━━━ Information provided

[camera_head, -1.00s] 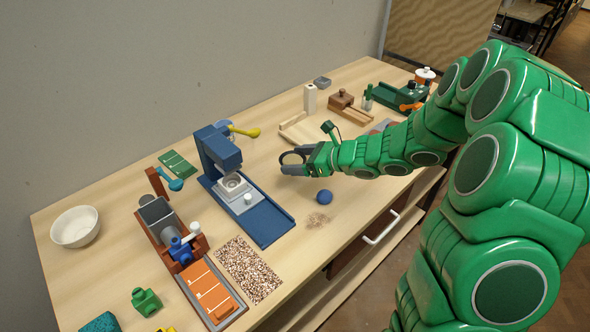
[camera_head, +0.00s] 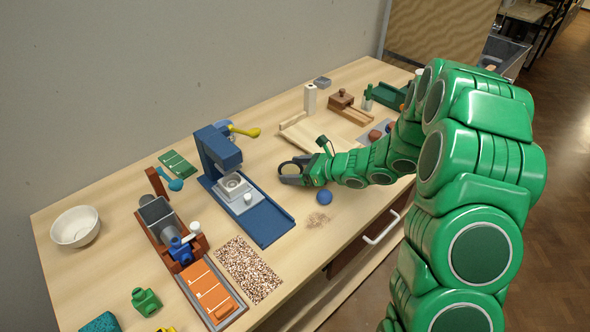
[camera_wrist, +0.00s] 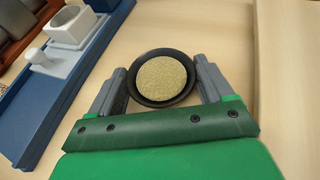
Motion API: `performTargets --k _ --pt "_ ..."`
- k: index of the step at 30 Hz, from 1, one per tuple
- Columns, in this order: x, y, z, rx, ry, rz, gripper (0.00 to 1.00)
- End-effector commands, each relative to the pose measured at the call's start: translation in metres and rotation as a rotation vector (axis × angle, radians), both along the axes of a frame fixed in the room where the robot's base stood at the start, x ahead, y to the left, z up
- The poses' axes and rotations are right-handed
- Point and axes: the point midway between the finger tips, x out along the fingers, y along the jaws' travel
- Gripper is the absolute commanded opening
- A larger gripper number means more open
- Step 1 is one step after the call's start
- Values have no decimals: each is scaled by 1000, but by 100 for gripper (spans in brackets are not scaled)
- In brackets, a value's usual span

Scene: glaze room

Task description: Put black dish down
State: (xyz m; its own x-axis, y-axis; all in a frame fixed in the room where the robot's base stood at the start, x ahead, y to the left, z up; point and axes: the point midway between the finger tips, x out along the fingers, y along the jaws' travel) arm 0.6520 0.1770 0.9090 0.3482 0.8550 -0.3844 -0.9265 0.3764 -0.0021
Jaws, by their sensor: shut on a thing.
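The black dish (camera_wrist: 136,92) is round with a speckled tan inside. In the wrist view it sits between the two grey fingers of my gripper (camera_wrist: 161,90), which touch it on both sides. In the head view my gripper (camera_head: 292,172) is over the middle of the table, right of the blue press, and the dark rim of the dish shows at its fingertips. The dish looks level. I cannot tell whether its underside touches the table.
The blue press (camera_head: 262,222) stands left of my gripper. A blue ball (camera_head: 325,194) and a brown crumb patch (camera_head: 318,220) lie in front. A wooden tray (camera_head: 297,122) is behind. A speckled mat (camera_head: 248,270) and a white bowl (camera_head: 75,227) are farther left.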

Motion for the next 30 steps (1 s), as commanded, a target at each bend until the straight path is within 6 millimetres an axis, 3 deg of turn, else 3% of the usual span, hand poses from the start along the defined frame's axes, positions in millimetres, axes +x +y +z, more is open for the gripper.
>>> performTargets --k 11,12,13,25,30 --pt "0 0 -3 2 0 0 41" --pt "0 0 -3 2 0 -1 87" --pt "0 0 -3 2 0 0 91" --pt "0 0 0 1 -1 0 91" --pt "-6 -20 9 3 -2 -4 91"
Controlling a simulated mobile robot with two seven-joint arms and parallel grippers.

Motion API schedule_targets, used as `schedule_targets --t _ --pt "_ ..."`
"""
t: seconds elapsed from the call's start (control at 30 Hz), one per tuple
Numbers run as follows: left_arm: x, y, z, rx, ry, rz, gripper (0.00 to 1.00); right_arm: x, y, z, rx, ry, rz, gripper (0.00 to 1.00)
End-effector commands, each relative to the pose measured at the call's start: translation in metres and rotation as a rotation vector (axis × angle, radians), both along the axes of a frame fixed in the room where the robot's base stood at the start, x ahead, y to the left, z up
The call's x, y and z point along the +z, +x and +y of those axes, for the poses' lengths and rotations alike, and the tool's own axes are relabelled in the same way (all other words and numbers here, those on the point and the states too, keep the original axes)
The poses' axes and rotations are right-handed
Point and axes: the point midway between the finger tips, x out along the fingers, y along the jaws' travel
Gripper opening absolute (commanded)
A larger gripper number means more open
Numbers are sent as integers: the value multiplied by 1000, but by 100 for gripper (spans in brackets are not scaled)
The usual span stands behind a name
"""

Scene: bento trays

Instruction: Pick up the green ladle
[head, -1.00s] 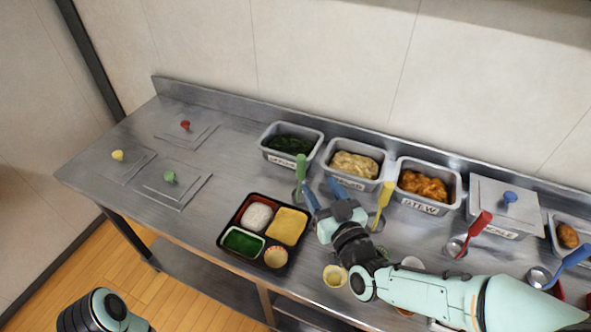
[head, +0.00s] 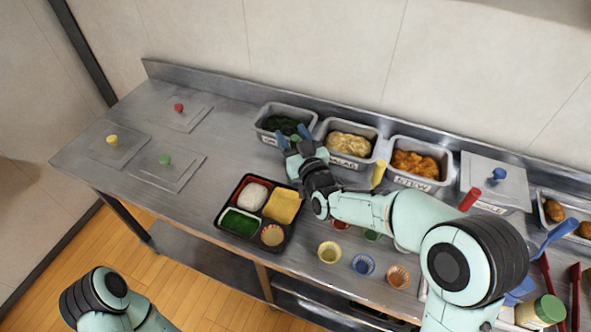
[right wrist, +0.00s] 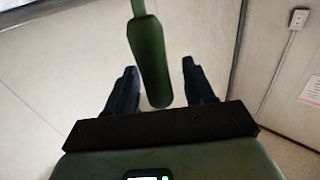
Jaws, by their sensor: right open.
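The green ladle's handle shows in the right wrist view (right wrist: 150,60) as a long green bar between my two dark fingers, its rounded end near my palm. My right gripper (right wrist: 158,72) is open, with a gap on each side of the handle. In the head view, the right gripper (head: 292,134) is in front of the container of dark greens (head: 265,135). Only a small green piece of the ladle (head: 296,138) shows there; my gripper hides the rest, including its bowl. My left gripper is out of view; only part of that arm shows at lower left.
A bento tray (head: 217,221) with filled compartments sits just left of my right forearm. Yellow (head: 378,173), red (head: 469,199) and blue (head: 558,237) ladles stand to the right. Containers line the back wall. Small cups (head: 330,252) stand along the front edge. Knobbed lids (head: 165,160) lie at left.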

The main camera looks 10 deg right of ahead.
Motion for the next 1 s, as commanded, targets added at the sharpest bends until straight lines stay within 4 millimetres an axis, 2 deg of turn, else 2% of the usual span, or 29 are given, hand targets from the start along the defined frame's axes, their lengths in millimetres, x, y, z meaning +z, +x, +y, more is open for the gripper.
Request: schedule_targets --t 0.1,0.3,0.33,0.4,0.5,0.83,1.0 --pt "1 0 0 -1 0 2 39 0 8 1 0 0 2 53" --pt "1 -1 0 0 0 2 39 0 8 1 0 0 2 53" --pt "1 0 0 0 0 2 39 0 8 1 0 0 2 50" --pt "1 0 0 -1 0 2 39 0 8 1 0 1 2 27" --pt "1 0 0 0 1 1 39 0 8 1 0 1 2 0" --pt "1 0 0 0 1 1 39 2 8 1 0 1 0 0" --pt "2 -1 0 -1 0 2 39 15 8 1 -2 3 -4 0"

━━━━━━

■ What to produce: Without any pictures, reproduce the lines from the first one in the material through the line that has "State: (xyz m;", exactly as they appear.

■ Answer to the exercise:
[camera_head, -1.00s] 
[camera_head, +0.00s] 
[camera_wrist, +0.00s] 
Motion API: `performTargets --k _ --pt "_ ..."`
- k: index of the step at 30 Hz, from 1, one per tuple
- Columns, in this order: x, y, z, rx, ry, rz, gripper (0.00 to 1.00)
- End-effector commands, each relative to the pose measured at the call's start: translation in metres and rotation as a rotation vector (axis × angle, radians), both along the axes of a frame fixed in the room where the robot's base stood at the start, x ahead, y to the left, z up
- The poses' axes and rotations are right-handed
- Point and axes: the point midway between the finger tips, x out along the fingers, y along the jaws' travel
- Gripper is the absolute commanded opening
- A larger gripper number means more open
- Step 1 is one step after the call's start
- Values have no decimals: each is scaled by 1000, but by 100 for gripper (spans in brackets are not scaled)
- In brackets, a value's usual span

Scene: glaze room

Task description: Put black dish down
State: (xyz m; its own x-axis, y-axis; all in a frame fixed in the room where the robot's base stood at the start, x ahead, y to the left, z up; point and axes: the point midway between the finger tips, x out along the fingers, y along the jaws' travel) arm 0.6520 0.1770 0.9090 0.3482 0.8550 -0.3844 -0.9265 0.3764 -0.0021

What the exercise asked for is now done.